On HW 6, you will show that the variance is a quadratic function in NAP
$\tau_0^2 + x_{ij}^2 \tau_1^2 + 2 x_{ij}\tau_{01} + \sigma^2$
so is minimized at $x_{ij}= −𝑏/2𝑎 = −2\tau_{01}/(2\tau_1^2) = -\tau_{01}/\tau_1^2$
(j) What does $\tau_01$ represent? Suggest 3 ways to find the value estimated for this model.
(k) Find the value of NAP that minimizes $Var(y_ij)$ for our fitted model. Is this a value in the range of our data?? (Does your answer agree with the graph of the model?)
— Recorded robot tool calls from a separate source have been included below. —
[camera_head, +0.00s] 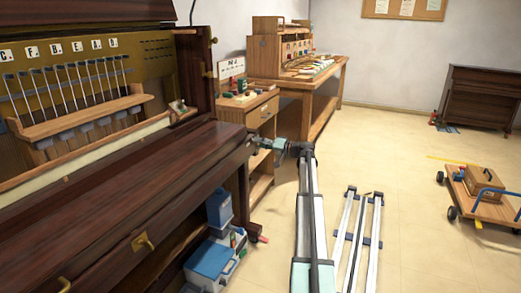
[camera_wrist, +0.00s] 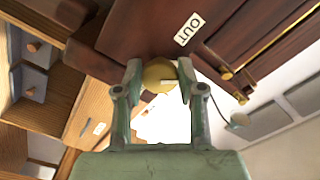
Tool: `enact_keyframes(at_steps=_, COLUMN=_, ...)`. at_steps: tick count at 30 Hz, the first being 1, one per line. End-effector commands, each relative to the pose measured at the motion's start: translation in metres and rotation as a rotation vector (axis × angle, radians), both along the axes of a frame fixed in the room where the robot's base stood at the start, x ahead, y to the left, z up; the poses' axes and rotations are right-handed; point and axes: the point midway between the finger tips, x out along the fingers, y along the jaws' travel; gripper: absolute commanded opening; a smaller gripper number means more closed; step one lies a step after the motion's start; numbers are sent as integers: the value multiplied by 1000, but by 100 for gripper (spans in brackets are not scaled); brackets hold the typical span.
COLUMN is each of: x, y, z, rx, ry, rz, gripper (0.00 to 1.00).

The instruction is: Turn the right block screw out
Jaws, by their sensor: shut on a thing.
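The right block screw (camera_wrist: 157,74) has a round brass head and shows in the wrist view between my two fingertips. My gripper (camera_wrist: 159,70) is shut on it, one finger on each side. A small label reading OUT (camera_wrist: 189,29) is on the dark piano wood beside it. In the head view my gripper (camera_head: 257,140) is at the right end of the dark wooden piano (camera_head: 110,215). The screw cannot be made out in the head view. The shank of the screw is hidden in the wrist view.
A drawer cabinet (camera_head: 262,112) and a wooden workbench (camera_head: 325,95) stand behind the piano's right end. Blue boxes (camera_head: 212,258) lie beneath the piano. A wheeled trolley (camera_head: 485,205) is at the right.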

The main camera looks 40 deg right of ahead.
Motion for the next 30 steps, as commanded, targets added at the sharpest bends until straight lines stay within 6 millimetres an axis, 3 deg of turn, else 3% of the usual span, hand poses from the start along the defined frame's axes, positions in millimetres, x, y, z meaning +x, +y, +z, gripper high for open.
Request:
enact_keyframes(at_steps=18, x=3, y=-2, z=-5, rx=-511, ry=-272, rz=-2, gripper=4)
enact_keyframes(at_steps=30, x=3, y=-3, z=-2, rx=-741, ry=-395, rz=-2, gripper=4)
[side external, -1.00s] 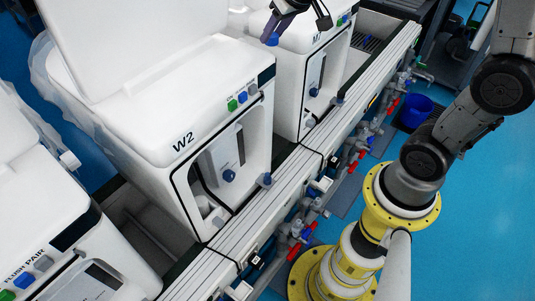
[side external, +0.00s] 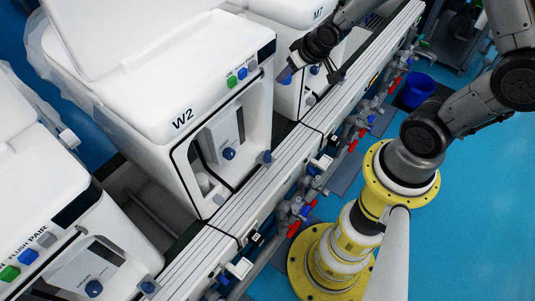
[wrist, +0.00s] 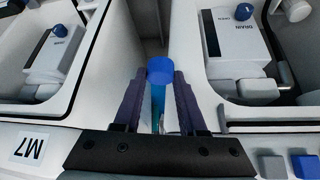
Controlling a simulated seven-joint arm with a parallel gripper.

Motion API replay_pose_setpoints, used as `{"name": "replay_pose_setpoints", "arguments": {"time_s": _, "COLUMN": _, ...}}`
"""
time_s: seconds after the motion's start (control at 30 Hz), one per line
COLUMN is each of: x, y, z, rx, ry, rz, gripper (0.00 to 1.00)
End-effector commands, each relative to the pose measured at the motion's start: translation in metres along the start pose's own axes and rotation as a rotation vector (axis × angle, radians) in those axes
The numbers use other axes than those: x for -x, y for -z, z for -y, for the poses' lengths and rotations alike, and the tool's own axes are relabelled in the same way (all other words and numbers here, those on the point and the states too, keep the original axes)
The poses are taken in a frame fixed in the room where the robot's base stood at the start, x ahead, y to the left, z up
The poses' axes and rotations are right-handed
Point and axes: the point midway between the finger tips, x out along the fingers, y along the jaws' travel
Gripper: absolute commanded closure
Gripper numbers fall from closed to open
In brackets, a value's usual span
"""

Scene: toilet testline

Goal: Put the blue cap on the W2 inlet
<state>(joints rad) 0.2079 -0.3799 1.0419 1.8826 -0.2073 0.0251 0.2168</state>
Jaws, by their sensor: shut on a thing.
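My gripper (side external: 288,74) is above the gap between the white W2 unit (side external: 140,95) and the M7 unit. In the wrist view, its two dark fingers (wrist: 160,86) are shut on the blue cap (wrist: 160,69), whose round top shows between the tips. I cannot tell which part is the inlet.
The M7 unit (side external: 288,96) stands behind W2, and another white unit (side external: 50,220) is at the lower left. A pale rail (side external: 262,184) runs along the fronts, with pipes and red and blue valves beside it. A blue bucket (side external: 417,89) stands on the floor.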

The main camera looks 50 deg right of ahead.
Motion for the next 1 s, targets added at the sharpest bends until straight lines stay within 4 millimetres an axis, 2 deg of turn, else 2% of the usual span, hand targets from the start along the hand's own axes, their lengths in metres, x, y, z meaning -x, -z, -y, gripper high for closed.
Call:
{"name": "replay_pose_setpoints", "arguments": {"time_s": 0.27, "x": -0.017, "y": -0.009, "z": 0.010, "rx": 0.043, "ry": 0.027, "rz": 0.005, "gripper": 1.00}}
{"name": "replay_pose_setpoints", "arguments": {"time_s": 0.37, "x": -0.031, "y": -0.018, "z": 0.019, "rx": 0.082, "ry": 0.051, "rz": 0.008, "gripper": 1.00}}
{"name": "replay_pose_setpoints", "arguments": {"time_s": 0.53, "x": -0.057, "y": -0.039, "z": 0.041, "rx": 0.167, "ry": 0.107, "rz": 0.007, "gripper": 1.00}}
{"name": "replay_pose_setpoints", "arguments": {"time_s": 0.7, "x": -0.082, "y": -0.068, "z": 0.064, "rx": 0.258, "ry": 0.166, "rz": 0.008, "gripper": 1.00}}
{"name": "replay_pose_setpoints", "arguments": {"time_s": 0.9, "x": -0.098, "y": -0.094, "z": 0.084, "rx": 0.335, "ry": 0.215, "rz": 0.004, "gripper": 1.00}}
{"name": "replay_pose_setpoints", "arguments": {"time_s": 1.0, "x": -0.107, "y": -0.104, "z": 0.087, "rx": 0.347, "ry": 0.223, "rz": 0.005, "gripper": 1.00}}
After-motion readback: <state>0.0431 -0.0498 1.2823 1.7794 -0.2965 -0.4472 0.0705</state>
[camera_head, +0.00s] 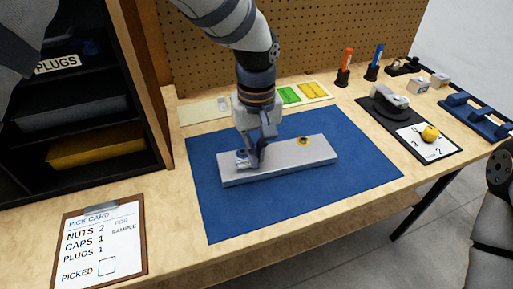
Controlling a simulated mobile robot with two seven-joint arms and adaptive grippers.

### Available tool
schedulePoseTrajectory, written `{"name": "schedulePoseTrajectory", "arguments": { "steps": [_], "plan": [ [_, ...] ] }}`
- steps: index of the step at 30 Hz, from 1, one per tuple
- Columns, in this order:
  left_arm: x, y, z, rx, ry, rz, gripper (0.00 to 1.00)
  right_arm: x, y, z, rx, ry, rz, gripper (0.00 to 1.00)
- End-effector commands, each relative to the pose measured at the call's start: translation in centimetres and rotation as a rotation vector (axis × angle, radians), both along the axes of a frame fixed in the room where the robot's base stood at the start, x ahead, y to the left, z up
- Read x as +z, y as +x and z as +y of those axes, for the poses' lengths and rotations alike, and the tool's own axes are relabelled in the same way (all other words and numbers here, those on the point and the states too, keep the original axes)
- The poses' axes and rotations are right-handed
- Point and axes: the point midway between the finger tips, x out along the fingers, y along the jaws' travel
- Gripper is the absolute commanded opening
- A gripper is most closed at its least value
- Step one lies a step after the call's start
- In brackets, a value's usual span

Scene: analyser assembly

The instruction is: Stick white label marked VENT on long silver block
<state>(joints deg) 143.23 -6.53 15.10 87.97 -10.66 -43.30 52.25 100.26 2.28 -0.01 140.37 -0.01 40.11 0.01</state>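The long silver block (290,160) lies flat and slightly slanted on the blue mat (350,180). My left gripper (252,160) reaches down over the block's left end, with its fingertips at or very near the top face. A small pale patch with dark marks (242,155) shows beside the fingertips on that end. It may be the white label, but I cannot read VENT on it. The fingers overlap in this view, so their opening is hidden. My right gripper is outside the view.
Behind the mat is a pale sheet (202,111) with green labels (289,95) and yellow labels (312,90). Red (345,66) and blue (374,62) upright tools stand at the back. The mat's front is clear.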

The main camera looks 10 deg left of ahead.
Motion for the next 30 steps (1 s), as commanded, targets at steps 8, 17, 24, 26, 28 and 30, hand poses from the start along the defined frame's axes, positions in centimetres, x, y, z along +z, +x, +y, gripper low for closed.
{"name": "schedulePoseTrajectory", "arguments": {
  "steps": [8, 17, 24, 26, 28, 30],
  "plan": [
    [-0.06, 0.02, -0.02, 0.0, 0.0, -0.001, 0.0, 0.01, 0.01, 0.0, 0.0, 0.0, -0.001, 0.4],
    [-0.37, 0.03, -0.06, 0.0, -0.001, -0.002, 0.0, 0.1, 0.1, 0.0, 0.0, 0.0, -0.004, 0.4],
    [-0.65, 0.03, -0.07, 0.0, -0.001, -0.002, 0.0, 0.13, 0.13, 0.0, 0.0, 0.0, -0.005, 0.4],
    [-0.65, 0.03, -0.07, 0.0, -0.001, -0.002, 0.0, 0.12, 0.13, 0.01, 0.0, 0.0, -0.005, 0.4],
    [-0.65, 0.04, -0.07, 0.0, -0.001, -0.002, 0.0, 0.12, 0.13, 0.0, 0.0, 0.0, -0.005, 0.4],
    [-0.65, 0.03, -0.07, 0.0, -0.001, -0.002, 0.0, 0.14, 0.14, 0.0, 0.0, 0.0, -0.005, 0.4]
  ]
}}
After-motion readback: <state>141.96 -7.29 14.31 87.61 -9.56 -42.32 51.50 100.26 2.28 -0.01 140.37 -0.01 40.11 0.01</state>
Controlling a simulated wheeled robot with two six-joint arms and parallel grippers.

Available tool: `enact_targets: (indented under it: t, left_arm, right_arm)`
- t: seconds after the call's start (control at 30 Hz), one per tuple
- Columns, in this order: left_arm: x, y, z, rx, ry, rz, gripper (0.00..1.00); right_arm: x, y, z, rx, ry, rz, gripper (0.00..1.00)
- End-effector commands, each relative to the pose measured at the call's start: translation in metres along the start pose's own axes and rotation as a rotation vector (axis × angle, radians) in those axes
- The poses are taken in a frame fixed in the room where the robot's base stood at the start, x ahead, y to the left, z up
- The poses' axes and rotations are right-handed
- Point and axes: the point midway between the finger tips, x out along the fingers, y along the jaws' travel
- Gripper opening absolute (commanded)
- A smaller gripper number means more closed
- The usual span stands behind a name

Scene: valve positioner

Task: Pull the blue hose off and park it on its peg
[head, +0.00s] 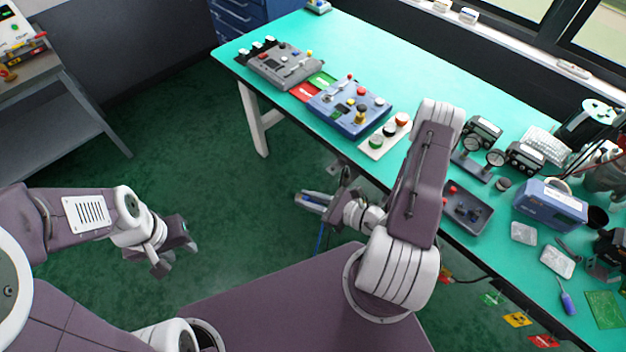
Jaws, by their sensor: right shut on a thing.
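My right gripper (312,202) is low in front of the bench's near edge, left of my right forearm. It is shut on something; a thin blue line, the blue hose (319,240), hangs just below it, and the hold itself is too small to see clearly. My left gripper (177,261) is over the green floor at the left, fingers apart and empty, far from the bench. Black devices with round gauges (485,143) stand on the bench right of my right arm. I cannot make out the hose's peg or port.
The green bench (430,78) runs diagonally. It carries a grey control box (283,66), a blue control box (350,107), a dark tray (467,208), a blue case (550,203) and a screwdriver (567,300). A grey shelf (60,95) stands at left. Open floor lies between.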

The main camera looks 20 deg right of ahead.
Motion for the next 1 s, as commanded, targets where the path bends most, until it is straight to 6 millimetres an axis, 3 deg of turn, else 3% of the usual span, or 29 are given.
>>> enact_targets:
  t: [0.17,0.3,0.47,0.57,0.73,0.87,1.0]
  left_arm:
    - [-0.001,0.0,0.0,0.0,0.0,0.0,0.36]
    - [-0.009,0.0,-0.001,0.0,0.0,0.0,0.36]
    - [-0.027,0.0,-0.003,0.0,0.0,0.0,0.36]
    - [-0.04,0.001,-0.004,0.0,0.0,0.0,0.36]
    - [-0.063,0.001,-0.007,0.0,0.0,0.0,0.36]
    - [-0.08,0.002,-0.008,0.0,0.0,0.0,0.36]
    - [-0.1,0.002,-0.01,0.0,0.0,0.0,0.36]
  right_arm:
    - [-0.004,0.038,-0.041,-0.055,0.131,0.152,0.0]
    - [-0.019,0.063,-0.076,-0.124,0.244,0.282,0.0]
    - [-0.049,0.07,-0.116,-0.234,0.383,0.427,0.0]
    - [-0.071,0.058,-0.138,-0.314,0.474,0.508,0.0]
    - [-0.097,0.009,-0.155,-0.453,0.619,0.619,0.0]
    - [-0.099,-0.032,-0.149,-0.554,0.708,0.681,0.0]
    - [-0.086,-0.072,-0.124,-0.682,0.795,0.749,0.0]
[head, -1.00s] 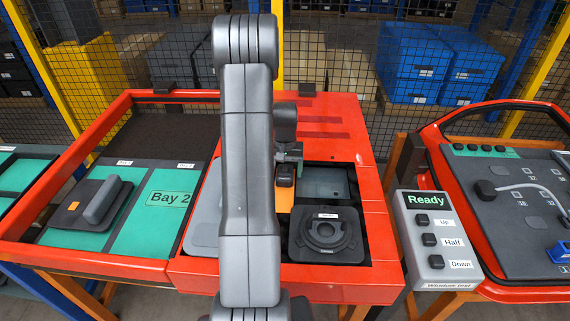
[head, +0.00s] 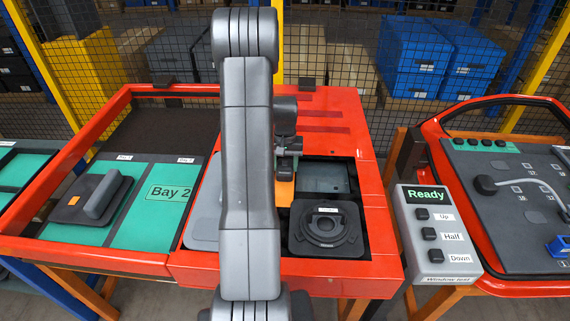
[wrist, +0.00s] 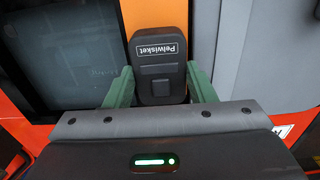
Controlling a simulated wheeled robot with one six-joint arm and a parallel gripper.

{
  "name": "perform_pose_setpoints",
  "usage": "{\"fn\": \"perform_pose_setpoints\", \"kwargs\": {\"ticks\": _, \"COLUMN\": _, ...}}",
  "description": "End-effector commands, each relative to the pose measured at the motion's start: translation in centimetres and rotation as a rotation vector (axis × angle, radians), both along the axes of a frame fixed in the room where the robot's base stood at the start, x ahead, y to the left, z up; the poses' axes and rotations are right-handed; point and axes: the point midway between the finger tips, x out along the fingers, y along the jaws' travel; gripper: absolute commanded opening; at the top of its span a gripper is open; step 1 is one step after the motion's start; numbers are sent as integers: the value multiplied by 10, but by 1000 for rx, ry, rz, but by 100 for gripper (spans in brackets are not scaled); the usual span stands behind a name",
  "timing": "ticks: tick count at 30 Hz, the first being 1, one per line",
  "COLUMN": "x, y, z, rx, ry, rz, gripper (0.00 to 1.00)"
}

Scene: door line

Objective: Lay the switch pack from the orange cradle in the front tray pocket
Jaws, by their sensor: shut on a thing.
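The switch pack (wrist: 160,62) is a dark block with a "Pelwisket" label. My gripper (wrist: 160,85) has its two green fingers shut on either side of it. In the head view the gripper (head: 287,150) is partly behind my arm, at the orange cradle (head: 285,193). The cradle's orange surface also shows behind the pack in the wrist view (wrist: 150,12). I cannot tell whether the pack still touches the cradle. To the cradle's right are a dark recess with a glassy panel (head: 325,178) and a black round-topped unit (head: 325,230). I cannot tell which is the front tray pocket.
A "Ready" button box (head: 437,240) and a red-framed door panel (head: 520,190) stand right. The red housing rim (head: 375,205) edges the recess.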

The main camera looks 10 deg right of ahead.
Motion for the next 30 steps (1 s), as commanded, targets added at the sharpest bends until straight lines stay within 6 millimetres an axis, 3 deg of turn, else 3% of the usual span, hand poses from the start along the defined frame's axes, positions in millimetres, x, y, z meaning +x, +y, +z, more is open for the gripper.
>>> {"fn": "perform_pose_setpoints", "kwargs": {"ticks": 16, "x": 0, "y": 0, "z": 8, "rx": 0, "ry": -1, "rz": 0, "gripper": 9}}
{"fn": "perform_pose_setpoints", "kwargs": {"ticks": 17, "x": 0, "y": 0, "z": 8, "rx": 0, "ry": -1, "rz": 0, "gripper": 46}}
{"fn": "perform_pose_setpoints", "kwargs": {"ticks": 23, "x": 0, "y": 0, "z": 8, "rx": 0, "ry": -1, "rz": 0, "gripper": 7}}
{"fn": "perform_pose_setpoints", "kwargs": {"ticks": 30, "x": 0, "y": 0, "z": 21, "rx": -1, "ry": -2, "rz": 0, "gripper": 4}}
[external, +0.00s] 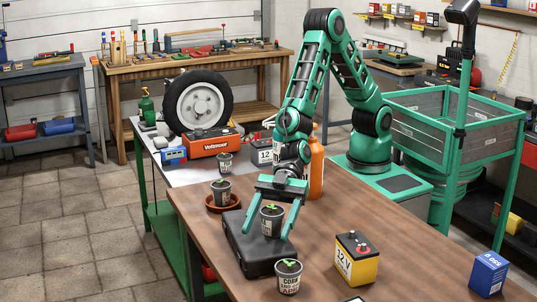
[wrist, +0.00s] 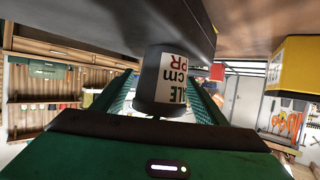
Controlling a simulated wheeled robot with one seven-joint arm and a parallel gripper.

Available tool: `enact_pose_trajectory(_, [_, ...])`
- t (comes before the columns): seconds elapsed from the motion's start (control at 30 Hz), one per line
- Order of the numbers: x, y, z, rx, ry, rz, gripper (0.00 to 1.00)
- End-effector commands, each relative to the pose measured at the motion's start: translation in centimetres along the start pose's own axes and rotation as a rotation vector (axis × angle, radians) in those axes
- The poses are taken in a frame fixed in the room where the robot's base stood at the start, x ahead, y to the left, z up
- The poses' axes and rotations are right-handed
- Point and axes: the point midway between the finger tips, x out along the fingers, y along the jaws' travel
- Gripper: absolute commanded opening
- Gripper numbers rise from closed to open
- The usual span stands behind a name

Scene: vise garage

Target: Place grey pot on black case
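The black case (external: 240,245) lies flat on the brown table. A grey pot (external: 271,223) with a small green plant stands upright on it. My gripper (external: 268,232) is lowered around this pot, one green finger on each side. A gap shows between the pot and the left finger; the right finger is close to it. In the wrist view the pot (wrist: 168,78) appears upside down between the spread fingers, its base against the dark case (wrist: 190,28).
Another grey pot (external: 289,277) stands at the table's front edge. Further pots stand behind the case, one (external: 222,190) in a terracotta saucer (external: 211,205). A yellow-black battery (external: 357,260) and a blue box (external: 488,273) stand to the right. An orange bottle (external: 316,170) is behind my gripper.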

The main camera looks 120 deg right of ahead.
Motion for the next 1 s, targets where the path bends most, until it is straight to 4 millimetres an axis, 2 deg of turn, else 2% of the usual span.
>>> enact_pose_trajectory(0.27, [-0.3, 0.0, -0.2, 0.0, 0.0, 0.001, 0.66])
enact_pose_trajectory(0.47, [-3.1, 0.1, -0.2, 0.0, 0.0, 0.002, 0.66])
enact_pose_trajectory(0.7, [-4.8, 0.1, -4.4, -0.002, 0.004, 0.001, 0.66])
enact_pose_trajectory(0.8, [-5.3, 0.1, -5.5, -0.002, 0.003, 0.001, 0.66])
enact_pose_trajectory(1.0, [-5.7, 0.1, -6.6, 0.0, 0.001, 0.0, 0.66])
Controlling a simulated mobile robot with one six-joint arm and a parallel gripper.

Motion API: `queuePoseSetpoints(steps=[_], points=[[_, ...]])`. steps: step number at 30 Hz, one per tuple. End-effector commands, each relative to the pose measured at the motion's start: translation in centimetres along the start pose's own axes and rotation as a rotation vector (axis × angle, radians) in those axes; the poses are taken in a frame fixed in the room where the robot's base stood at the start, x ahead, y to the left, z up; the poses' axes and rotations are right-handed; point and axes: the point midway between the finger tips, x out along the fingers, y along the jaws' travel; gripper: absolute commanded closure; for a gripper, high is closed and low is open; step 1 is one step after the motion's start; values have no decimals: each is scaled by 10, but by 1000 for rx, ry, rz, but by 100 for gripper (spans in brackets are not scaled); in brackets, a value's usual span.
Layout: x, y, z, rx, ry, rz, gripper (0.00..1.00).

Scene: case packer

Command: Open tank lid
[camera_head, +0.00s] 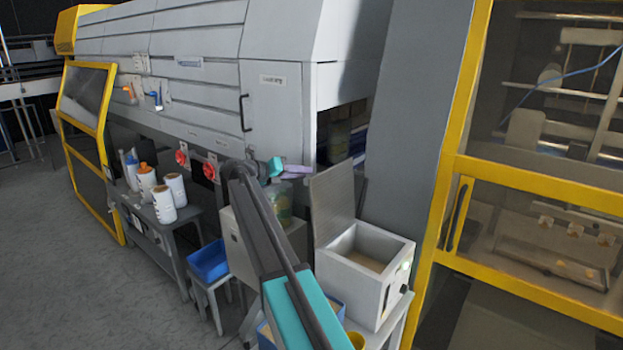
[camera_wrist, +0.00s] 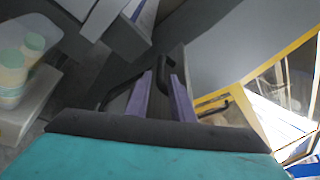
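The tank (camera_head: 405,252) is a white box on a stand at the lower middle of the head view. Its grey lid (camera_head: 333,203) stands upright, tilted slightly back at the left side, and the tank's mouth is uncovered. My gripper (camera_head: 298,169) is left of the lid's upper edge, with purple fingers pointing toward it. In the wrist view my gripper's two purple fingers (camera_wrist: 161,88) are apart, with a visible gap. A dark bar shows near the fingertips; I cannot tell whether it is touched or what it belongs to.
A pale box with a translucent container (camera_head: 280,203) stands left of the tank. A blue bin (camera_head: 208,262) sits on a stool, and several white bottles (camera_head: 163,205) stand on a side table. The yellow-framed machine door (camera_head: 450,215) is close on the right. Grey floor is free at left.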

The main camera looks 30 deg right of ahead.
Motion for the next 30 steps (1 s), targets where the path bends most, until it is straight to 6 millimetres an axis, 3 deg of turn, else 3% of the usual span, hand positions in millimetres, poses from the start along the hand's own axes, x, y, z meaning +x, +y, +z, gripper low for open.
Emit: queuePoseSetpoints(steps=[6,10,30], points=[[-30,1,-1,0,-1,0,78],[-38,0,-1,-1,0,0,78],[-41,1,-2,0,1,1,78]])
The idea is when the correlation between the intercepts and slopes is negative, the lines are "fanning in" and variability is smaller for larger $x$ values. If the correlation between the slopes and intercepts is positive, then the lines will "fan out" and variability in $y$ is increasing for larger $x$ values. But also watch for the point where they switch from fanning in to fanning out... If the correlation is close to zero, then there is no fanning, and you will have a scatter of positive and negative lines.
You will shown in HW 6, that the covariance between two observations also depends on the $x$ values:
$Cov(y_{ij}, y_{kj}) = \tau_0^2 + (x_{ij} + x_{kj})\tau_{01} + + x_{ij}x_{kj}\tau_1^2$
(l) What happens to the covariance between two observations when NAP = 0 (for both
observations)? What about the correlation?
**Notes:**
- Bottom line: the variance and covariance in our data ($y_{ij}$) values now depend on the $x_{ij}$ values, but $\tau_0^2$ represents the variation in the intercepts when $x = 0$ and $(\tau_0^2)/(\tau_0^2 + \sigma^2)$ is the correlation of two measurements on the same beach with $x = 0$.
- But in general now have "fanning lines" and it may not make sense to calculate ICC. Or do so conditional on a particular value of $x$. In general, be more detailed when talked about "variability explained."